● **WRITTEN INSTRUCTION**: Copy, character for character, the lines running from the one with "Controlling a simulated" to the one with "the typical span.", ends included. Leave out every other line.

%%

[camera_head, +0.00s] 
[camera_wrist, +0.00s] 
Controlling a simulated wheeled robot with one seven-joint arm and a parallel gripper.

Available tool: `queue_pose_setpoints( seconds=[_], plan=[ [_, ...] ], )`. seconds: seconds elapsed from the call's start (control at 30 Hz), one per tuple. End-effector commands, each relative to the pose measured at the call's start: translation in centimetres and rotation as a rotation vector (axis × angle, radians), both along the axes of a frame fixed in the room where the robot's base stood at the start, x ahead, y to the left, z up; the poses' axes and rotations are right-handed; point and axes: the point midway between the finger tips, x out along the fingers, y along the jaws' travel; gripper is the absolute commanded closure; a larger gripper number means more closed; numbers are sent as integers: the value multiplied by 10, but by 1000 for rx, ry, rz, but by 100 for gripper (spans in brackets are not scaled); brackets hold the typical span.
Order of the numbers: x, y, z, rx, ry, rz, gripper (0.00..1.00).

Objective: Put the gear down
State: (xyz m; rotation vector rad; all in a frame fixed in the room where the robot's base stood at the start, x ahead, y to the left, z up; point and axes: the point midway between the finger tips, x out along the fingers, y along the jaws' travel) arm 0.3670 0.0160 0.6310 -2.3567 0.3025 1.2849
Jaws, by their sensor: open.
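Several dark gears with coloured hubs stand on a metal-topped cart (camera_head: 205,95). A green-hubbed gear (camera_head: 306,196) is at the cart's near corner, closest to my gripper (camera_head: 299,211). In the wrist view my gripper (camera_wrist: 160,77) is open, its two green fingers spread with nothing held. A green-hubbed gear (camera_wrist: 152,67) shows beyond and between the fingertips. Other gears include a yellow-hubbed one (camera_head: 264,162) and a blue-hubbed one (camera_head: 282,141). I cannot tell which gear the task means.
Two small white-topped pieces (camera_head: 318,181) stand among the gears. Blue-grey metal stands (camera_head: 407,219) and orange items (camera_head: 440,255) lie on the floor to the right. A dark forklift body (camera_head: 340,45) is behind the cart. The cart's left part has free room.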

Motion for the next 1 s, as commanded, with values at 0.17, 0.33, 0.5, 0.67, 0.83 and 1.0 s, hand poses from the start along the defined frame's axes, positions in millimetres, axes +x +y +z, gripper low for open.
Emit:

%%

● **REPLY TO THE TASK**:
Controlling a simulated wheeled robot with one seven-joint arm and a parallel gripper.

Available tool: `queue_pose_setpoints( seconds=[_], plan=[ [_, ...] ], )`. seconds: seconds elapsed from the call's start (control at 30 Hz), one per tuple. End-effector commands, each relative to the pose measured at the call's start: translation in centimetres and rotation as a rotation vector (axis × angle, radians), both along the axes of a frame fixed in the room where the robot's base stood at the start, x ahead, y to the left, z up; the poses' axes and rotations are right-handed; point and axes: the point midway between the finger tips, x out along the fingers, y along the jaws' travel; gripper is the absolute commanded closure; a larger gripper number means more closed; numbers are sent as integers: the value multiplied by 10, but by 1000 for rx, ry, rz, but by 100 for gripper (spans in brackets are not scaled); brackets hold the typical span.

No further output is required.